*Required work*.
Copy every line of the data in which the word "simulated" occurs.

[Data from robot episodes]
--------------------------------------------------
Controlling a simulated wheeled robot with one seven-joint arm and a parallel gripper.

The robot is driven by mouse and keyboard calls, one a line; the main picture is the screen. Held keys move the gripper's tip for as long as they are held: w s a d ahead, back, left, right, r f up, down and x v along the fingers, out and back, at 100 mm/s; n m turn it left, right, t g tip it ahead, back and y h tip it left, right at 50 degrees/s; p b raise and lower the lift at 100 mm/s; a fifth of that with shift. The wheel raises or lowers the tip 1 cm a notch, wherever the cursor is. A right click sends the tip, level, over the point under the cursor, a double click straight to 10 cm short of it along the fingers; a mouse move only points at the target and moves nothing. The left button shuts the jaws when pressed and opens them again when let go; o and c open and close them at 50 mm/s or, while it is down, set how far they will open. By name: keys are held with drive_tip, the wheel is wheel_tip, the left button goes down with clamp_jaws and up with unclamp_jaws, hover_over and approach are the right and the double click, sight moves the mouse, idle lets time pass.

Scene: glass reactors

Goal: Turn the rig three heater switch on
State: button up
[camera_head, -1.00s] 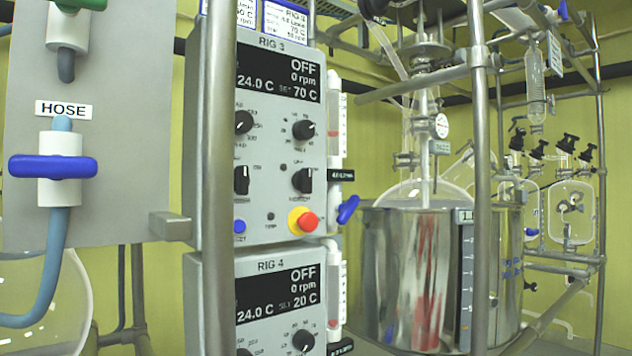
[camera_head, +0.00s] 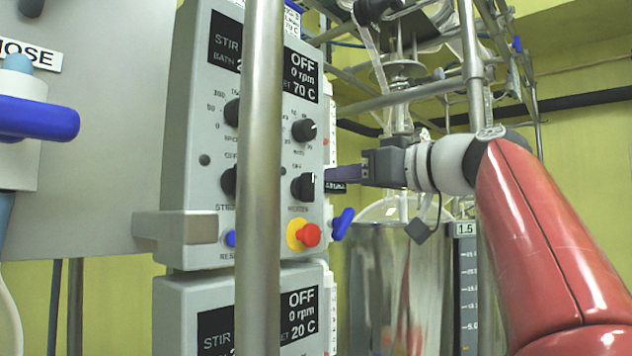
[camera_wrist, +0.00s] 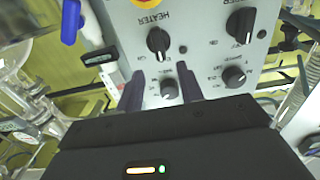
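The rig three control box (camera_head: 200,110) has a display reading OFF, 0 rpm and 70 C. Its heater switch (camera_head: 303,187) is the black knob at the lower right of the panel. In the wrist view the heater switch (camera_wrist: 158,40) shows under an upside-down HEATER label, beyond my fingertips. My gripper (camera_head: 332,174) is just right of the switch, with its purple fingers pointing at the panel. In the wrist view my gripper (camera_wrist: 160,78) is open, its fingers apart either side of a smaller knob (camera_wrist: 169,88). I cannot tell whether anything touches.
A red stop button (camera_head: 308,235) on yellow and a blue valve handle (camera_head: 343,223) sit below the switch. A metal post (camera_head: 259,200) stands before the panel. The rig four box (camera_head: 180,310) is underneath. A steel vessel (camera_head: 360,290) stands at right.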

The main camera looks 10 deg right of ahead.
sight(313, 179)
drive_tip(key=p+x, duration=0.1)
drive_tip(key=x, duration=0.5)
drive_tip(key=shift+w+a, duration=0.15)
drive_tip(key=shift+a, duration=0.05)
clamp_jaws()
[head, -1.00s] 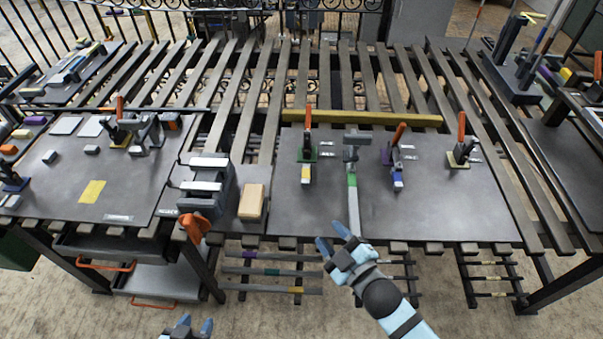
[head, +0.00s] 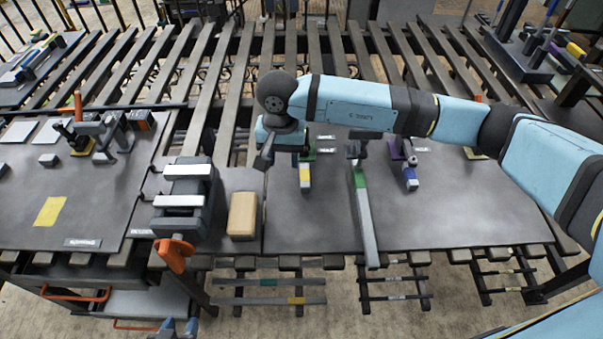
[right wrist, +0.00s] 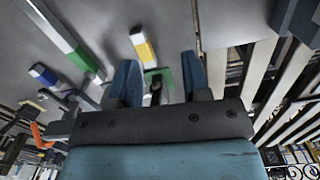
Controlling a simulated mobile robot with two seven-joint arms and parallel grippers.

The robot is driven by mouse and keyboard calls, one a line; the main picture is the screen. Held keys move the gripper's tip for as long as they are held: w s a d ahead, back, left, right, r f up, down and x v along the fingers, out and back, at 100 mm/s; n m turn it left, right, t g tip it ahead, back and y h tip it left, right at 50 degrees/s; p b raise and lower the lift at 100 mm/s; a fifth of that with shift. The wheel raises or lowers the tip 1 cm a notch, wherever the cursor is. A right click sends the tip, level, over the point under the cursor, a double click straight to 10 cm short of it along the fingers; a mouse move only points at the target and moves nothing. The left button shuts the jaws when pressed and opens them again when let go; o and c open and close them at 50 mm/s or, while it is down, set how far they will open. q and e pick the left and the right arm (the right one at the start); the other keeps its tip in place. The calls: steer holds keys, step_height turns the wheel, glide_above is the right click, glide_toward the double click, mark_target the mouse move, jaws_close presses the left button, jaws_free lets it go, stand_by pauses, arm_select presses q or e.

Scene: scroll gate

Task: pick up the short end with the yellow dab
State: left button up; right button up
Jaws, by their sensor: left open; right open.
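A short grey bar end with a yellow dab (head: 305,174) is at the green-based clamp (head: 308,155) on the middle worktop. In the right wrist view the yellow-dabbed end (right wrist: 143,47) lies just beyond my right gripper (right wrist: 158,82), left of the gap between its fingers. The fingers are open with nothing between them, and the green clamp base shows beyond. In the head view my right arm reaches over the worktop and hides most of that clamp. My left gripper (head: 178,327) is open and empty at the bottom edge, in front of the table.
A blue-dabbed end (head: 410,178) sits at a purple clamp to the right. A long green-dabbed bar (head: 364,215) lies between. A vise (head: 185,200) and wooden block (head: 242,214) stand left. Bars with green and yellow dabs lie on a lower rack (head: 268,301).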

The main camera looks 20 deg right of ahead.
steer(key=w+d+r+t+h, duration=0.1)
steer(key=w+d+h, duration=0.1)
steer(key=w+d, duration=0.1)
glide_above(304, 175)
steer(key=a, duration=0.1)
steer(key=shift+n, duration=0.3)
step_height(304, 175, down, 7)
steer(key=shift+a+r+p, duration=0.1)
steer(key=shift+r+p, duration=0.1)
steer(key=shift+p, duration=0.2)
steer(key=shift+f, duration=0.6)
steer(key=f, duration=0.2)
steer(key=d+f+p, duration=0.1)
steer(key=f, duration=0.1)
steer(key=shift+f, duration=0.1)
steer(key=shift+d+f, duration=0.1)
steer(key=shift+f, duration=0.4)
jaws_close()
--------------------------------------------------
*Expected answer*.
Controlling a simulated wheeled robot with one seven-joint arm and a parallel gripper.
Controlling a simulated mobile robot with two seven-joint arms and parallel grippers.

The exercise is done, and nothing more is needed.